The dream began in 2005, when construction and development of real estate was opened up to foreign investors. Nearly 130 global firms rushed in to invest in
the India growth story. Liberalization triggered the advent of furious
fund-raising activity as fund managers neatly packaged and sold the Indian real
estate story many times over.
Today not more than 15 of the global funds are standing, while the remaining have shut shop by selling their equity to domestic PE funds or through share buybacks to the developer, that too at losses. “The global funds entered
at a high point but exited at a lowpoint with zero or low returns. PEs could
either choose to salvage their capital and exit or stay married to the project
and wait for the tide to turn in due course,” says Anirudh Wahal, director at
property consulting firm DTZ.
India-focused private equity funds raised around $50 billion, primarily during 2005 and 2007, of which $15 billion alone was through real estate funds. Four years later, the firms have not even raised a sixth of that amount as investors, globally, are wary of the India shining story.PE deals have dipped 15 percent this quarter. Data provided by Venture Intelligence reveals that in 2011 there were
87 real estate investment deals while in 2012, it stands at merely 37.
In one of the largest deals in 2012, MSREI invested $90 million in a Mumbai
project of Sheth Developers. In another large dea, Xander Group invested about
$40 million in a Chennai software park. But such deals have been few as capital
is scarce and fund managers are cautious. And why shouldn’t they be?
“Too much capital in risky and speculative assets, plus lack of appropriate data and proper regulation resulted in many hedge funds and global funds shutting shop,” says Kotak’s Hari. He argues that mispricing, missallocation and misalignment were the three biggest reasons why
realty-focussed PE funds failed to deliver returns.
Secondly, the biggest change in strategy has been the move to project-based funding rather than funds buying stake in unlisted developers only to cash out when
these firms hit the markets.
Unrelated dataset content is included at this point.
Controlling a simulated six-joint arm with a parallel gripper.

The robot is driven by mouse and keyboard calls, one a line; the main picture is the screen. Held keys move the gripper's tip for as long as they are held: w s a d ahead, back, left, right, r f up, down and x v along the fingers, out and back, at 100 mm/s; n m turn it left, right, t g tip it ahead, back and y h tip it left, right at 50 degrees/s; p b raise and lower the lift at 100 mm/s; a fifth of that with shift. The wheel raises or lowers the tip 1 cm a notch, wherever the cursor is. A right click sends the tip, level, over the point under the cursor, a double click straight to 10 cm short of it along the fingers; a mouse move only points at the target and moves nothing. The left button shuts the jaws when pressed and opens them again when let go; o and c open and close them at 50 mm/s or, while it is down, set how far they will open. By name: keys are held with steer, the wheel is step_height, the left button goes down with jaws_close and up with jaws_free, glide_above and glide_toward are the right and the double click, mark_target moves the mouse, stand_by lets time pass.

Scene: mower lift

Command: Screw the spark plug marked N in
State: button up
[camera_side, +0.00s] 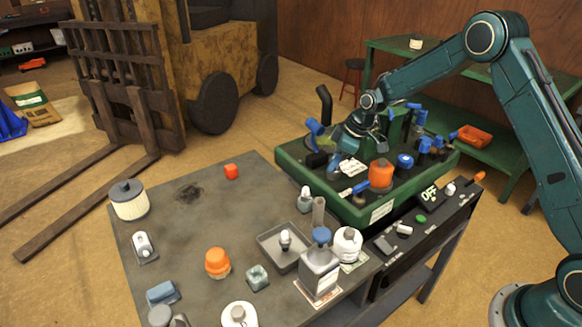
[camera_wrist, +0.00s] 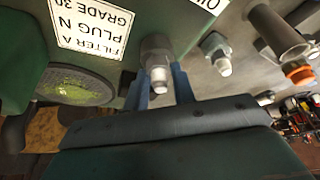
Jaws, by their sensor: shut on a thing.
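In the wrist view a spark plug (camera_wrist: 159,76) with a white tip and a grey metal body sits between my two blue fingers. My gripper (camera_wrist: 161,88) is shut on it. The plug's grey end is against or very close to the green mower body (camera_wrist: 125,75); I cannot tell how deep it sits, and no letter on it is readable. In the side view my gripper (camera_side: 345,148) is low over the left part of the green mower (camera_side: 400,203), and the plug is hidden there. A label (camera_wrist: 92,22) on the mower reads "FILTER A, PLUG N, GRADE 30".
Another white-tipped plug (camera_side: 305,193) stands in a grey holder near the mower. A tray (camera_side: 268,250) holds another plug-like piece. A bottle with a blue cap (camera_side: 320,262) and an orange-capped jar (camera_side: 217,263) stand on the bench. A panel reads "OFF" (camera_side: 430,193).

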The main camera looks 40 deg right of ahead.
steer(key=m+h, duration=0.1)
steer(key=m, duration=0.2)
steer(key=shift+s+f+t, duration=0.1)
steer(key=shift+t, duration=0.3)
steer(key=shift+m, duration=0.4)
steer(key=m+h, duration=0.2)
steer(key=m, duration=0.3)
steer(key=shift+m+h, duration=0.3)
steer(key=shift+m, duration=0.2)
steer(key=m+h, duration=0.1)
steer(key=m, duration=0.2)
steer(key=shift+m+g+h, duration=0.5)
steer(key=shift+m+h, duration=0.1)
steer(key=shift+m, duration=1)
Attempts by Raheja Universal and Lodha
Developers to go public were upset by poor stock market response, making PE
funds unsure of exit opportunities. Founders of companies, who are eager
to accept private equity funding, either decide that they don’t want to go
public, or that they want to reinvest their money and delay the private equity
investor’s exit,” Hari explained to Firstpost.
Today, the biggest lesson that private equity fund managers have learnt is to tread cautiously and only invest in residential projects in city centres built by
reputable mid-sized developers in top metros where key approvals are already in
place. This is because as an asset class, the residential sector promises
better return on investment. Residential projects will always be in
demand, whether it is investors or genuine buyers. The same does not hold true
for commercial realty, as evident from the 30-40 percent fall in retail rentals
from peaks in 2008. “Against the drop in lease rentals have property prices
fallen in Mumbai, Delhi or Bangalore? asks Rohokale.
Also, real estate is local, and so is investment. Pan-India expansion plans of developers like DLF, Unitech and Indiabull Real Estate were undermined by
highly leveraged balance sheets, high borrowing costs and slower execution. “We
would rather pump in money into regional developers rather than getting an
established player like DLF or Godrej to develop a property in Ahmedabad, where
he has no expertise,” says Rahokale of Ask Properties.
Ask Properties has invested Rs 100 crore in a housing project of Shriram Properties at Bangalore and is looking to invest more funds in NCR and Mumbai
markets. “The key to success is investing in core residential areas within city and suburban limits and partnering with prudently managed developers. In Mumbai Vashi and Thane are profitable, but Dombivili is not,” says Rahokale. He, however, cautioned that unlike in the past no fund manager would bet on property without ensuring that the investment is protected through a principal and return.